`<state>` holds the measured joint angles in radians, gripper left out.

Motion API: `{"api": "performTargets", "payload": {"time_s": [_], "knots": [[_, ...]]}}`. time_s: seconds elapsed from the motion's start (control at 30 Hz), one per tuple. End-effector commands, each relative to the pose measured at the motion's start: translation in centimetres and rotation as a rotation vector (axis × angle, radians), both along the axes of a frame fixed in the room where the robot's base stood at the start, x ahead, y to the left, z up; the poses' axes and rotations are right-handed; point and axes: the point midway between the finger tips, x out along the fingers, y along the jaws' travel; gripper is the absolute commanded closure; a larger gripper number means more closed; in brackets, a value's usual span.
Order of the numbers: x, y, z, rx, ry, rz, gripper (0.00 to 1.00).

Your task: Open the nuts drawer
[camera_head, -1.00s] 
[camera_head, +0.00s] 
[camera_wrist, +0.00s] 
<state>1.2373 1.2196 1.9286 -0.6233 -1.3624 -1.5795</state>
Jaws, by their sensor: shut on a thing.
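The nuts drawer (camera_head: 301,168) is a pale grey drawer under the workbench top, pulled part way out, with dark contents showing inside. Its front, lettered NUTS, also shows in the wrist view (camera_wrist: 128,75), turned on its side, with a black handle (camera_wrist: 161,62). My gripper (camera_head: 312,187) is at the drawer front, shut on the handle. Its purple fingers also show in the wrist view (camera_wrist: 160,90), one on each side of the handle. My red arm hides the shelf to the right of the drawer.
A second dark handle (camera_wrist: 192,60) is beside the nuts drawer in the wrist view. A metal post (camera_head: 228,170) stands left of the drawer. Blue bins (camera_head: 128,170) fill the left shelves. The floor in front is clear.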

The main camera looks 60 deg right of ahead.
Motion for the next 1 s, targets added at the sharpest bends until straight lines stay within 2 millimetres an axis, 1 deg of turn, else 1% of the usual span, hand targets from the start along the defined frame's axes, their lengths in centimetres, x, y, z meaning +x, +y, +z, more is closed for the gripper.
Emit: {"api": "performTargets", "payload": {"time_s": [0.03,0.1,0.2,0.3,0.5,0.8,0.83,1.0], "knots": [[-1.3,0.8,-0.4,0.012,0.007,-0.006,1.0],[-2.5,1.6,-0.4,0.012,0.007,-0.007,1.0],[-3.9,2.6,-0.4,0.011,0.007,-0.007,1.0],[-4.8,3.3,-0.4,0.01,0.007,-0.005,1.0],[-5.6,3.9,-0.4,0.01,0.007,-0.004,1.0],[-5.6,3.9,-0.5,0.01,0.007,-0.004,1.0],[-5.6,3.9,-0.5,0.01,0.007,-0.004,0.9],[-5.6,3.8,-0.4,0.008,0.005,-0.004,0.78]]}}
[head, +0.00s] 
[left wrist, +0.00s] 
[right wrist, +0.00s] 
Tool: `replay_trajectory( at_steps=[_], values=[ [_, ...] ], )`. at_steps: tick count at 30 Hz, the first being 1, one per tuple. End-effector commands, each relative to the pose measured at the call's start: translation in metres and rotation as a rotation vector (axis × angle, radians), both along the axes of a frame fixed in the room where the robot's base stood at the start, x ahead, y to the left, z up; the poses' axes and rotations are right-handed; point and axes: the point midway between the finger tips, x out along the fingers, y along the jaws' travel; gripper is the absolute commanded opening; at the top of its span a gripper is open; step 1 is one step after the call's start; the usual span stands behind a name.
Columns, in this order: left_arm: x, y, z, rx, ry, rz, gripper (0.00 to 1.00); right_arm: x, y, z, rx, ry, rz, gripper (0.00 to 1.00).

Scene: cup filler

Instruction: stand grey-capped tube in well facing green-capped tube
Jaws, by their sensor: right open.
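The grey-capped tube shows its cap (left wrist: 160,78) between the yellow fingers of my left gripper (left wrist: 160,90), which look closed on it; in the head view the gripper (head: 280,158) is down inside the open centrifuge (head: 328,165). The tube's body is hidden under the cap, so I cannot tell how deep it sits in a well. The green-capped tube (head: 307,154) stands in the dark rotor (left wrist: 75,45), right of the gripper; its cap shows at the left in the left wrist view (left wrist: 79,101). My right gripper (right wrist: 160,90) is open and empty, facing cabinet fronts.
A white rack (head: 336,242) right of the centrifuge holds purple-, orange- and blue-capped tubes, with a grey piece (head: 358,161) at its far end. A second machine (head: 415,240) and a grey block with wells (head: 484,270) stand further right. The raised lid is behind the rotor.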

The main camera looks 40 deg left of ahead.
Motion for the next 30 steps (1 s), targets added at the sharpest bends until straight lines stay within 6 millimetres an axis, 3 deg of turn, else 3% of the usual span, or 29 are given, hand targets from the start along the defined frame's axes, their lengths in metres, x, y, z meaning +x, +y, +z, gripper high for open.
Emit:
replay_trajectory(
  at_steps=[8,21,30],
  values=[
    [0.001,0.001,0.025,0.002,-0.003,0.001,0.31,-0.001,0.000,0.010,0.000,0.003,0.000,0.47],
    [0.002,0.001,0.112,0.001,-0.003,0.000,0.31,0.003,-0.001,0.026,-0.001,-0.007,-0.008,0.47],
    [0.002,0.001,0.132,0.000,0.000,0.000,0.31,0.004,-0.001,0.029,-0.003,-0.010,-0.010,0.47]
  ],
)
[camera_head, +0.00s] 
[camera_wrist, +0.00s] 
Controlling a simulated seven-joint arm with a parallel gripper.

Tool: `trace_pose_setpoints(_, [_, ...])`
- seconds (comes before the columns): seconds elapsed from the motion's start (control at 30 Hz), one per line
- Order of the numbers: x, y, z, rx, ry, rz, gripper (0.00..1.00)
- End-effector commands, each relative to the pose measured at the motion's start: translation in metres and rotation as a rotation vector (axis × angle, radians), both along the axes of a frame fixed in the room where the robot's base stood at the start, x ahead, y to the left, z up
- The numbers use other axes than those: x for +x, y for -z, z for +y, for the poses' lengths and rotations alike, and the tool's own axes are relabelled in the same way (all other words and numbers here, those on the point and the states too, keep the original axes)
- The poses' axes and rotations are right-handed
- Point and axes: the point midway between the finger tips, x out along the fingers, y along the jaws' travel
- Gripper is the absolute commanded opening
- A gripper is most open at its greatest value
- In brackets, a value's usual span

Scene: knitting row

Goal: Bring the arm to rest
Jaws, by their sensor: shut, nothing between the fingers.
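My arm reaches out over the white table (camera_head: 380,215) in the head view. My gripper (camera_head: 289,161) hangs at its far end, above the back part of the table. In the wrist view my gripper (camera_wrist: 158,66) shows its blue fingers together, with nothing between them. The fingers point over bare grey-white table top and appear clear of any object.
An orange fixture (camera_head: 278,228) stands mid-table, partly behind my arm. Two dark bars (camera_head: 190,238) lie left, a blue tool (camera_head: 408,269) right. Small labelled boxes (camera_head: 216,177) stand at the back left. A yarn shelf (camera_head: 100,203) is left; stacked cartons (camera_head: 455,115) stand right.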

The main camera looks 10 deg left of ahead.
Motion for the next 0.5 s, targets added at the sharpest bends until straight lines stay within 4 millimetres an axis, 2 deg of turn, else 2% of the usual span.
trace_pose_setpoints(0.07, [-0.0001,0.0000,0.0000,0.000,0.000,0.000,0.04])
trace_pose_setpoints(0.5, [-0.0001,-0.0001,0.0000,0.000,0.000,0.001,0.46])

########################################

Required work:
Recite the full listing above exactly.

Full response:
`<state>` holds the measured joint angles in radians, gripper left out.

Motion API: `{"api": "performTargets", "payload": {"time_s": [_], "knots": [[_, ...]]}}`. time_s: seconds elapsed from the motion's start (control at 30 Hz), one per tuple. End-effector commands, each relative to the pose measured at the motion's start: translation in centimetres and rotation as a rotation vector (axis × angle, radians), both along the axes of a frame fixed in the room where the robot's base stood at the start, x ahead, y to the left, z up; the poses' axes and rotations are right-handed; point and axes: the point midway between the finger tips, x out along the fingers, y along the jaws' travel; gripper is the absolute commanded closure; a larger gripper number means more closed; in brackets, a value's usual span.
Order of the numbers: x, y, z, rx, ry, rz, gripper (0.00 to 1.00).

Your task: Open the nuts drawer
[camera_head, -1.00s] 
[camera_head, +0.00s] 
[camera_wrist, +0.00s] 
<state>1.2373 1.2196 1.9286 -0.6233 -1.3624 -1.5795</state>
Jaws, by their sensor: shut on a thing.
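The nuts drawer (camera_head: 301,168) is a pale grey drawer under the workbench top, pulled part way out, with dark contents showing inside. Its front, lettered NUTS, also shows in the wrist view (camera_wrist: 128,75), turned on its side, with a black handle (camera_wrist: 161,62). My gripper (camera_head: 312,187) is at the drawer front, shut on the handle. Its purple fingers also show in the wrist view (camera_wrist: 160,90), one on each side of the handle. My red arm hides the shelf to the right of the drawer.
A second dark handle (camera_wrist: 192,60) is beside the nuts drawer in the wrist view. A metal post (camera_head: 228,170) stands left of the drawer. Blue bins (camera_head: 128,170) fill the left shelves. The floor in front is clear.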

The main camera looks 60 deg right of ahead.
Motion for the next 1 s, targets added at the sharpest bends until straight lines stay within 2 millimetres an axis, 1 deg of turn, else 1% of the usual span, hand targets from the start along the defined frame's axes, their lengths in centimetres, x, y, z meaning +x, +y, +z, more is closed for the gripper.
Emit: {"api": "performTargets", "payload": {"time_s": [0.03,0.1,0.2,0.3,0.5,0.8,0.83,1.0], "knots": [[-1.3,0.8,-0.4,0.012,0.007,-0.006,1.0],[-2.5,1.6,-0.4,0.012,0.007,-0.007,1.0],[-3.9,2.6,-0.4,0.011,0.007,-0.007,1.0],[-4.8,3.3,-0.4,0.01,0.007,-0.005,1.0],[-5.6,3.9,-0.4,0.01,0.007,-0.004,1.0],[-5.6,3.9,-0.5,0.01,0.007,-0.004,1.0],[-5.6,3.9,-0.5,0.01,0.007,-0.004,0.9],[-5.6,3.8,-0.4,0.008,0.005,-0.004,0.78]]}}
[head, +0.00s] 
[left wrist, +0.00s] 
[right wrist, +0.00s] 
Tool: `replay_trajectory( at_steps=[_], values=[ [_, ...] ], )`. at_steps: tick count at 30 Hz, the first being 1, one per tuple. End-effector commands, each relative to the pose measured at the call's start: translation in metres and rotation as a rotation vector (axis × angle, radians), both along the axes of a frame fixed in the room where the robot's base stood at the start, x ahead, y to the left, z up; the poses' axes and rotations are right-handed; point and axes: the point midway between the finger tips, x out along the fingers, y along the jaws' travel; gripper is the absolute commanded opening; at the top of its span a gripper is open; step 1 is one step after the call's start; the usual span stands behind a name.
Columns, in this order: left_arm: x, y, z, rx, ry, rz, gripper (0.00 to 1.00); right_arm: x, y, z, rx, ry, rz, gripper (0.00 to 1.00).

Scene: cup filler

Instruction: stand grey-capped tube in well facing green-capped tube
Jaws, by their sensor: right open.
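The grey-capped tube shows its cap (left wrist: 160,78) between the yellow fingers of my left gripper (left wrist: 160,90), which look closed on it; in the head view the gripper (head: 280,158) is down inside the open centrifuge (head: 328,165). The tube's body is hidden under the cap, so I cannot tell how deep it sits in a well. The green-capped tube (head: 307,154) stands in the dark rotor (left wrist: 75,45), right of the gripper; its cap shows at the left in the left wrist view (left wrist: 79,101). My right gripper (right wrist: 160,90) is open and empty, facing cabinet fronts.
A white rack (head: 336,242) right of the centrifuge holds purple-, orange- and blue-capped tubes, with a grey piece (head: 358,161) at its far end. A second machine (head: 415,240) and a grey block with wells (head: 484,270) stand further right. The raised lid is behind the rotor.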

The main camera looks 40 deg left of ahead.
Motion for the next 30 steps (1 s), targets added at the sharpest bends until straight lines stay within 6 millimetres an axis, 3 deg of turn, else 3% of the usual span, or 29 are given, hand targets from the start along the defined frame's axes, their lengths in metres, x, y, z meaning +x, +y, +z, gripper high for open.
Emit:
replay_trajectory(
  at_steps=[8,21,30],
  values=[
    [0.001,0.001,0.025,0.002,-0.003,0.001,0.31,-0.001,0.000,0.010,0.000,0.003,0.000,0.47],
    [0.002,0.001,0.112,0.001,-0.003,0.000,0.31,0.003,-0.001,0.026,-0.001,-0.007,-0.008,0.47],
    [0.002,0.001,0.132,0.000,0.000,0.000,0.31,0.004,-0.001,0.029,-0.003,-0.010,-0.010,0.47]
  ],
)
[camera_head, +0.00s] 
[camera_wrist, +0.00s] 
Controlling a simulated seven-joint arm with a parallel gripper.

Tool: `trace_pose_setpoints(_, [_, ...])`
- seconds (comes before the columns): seconds elapsed from the motion's start (control at 30 Hz), one per line
- Order of the numbers: x, y, z, rx, ry, rz, gripper (0.00..1.00)
- End-effector commands, each relative to the pose measured at the motion's start: translation in metres and rotation as a rotation vector (axis × angle, radians), both along the axes of a frame fixed in the room where the robot's base stood at the start, x ahead, y to the left, z up
- The numbers use other axes than those: x for +x, y for -z, z for +y, for the poses' lengths and rotations alike, and the tool's own axes are relabelled in the same way (all other words and numbers here, those on the point and the states too, keep the original axes)
- The poses' axes and rotations are right-handed
- Point and axes: the point midway between the finger tips, x out along the fingers, y along the jaws' travel
- Gripper is the absolute commanded opening
- A gripper is most open at its greatest value
- In brackets, a value's usual span

Scene: knitting row

Goal: Bring the arm to rest
Jaws, by their sensor: shut, nothing between the fingers.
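My arm reaches out over the white table (camera_head: 380,215) in the head view. My gripper (camera_head: 289,161) hangs at its far end, above the back part of the table. In the wrist view my gripper (camera_wrist: 158,66) shows its blue fingers together, with nothing between them. The fingers point over bare grey-white table top and appear clear of any object.
An orange fixture (camera_head: 278,228) stands mid-table, partly behind my arm. Two dark bars (camera_head: 190,238) lie left, a blue tool (camera_head: 408,269) right. Small labelled boxes (camera_head: 216,177) stand at the back left. A yarn shelf (camera_head: 100,203) is left; stacked cartons (camera_head: 455,115) stand right.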

The main camera looks 10 deg left of ahead.
Motion for the next 0.5 s, targets added at the sharpest bends until straight lines stay within 4 millimetres an axis, 2 deg of turn, else 2% of the usual span.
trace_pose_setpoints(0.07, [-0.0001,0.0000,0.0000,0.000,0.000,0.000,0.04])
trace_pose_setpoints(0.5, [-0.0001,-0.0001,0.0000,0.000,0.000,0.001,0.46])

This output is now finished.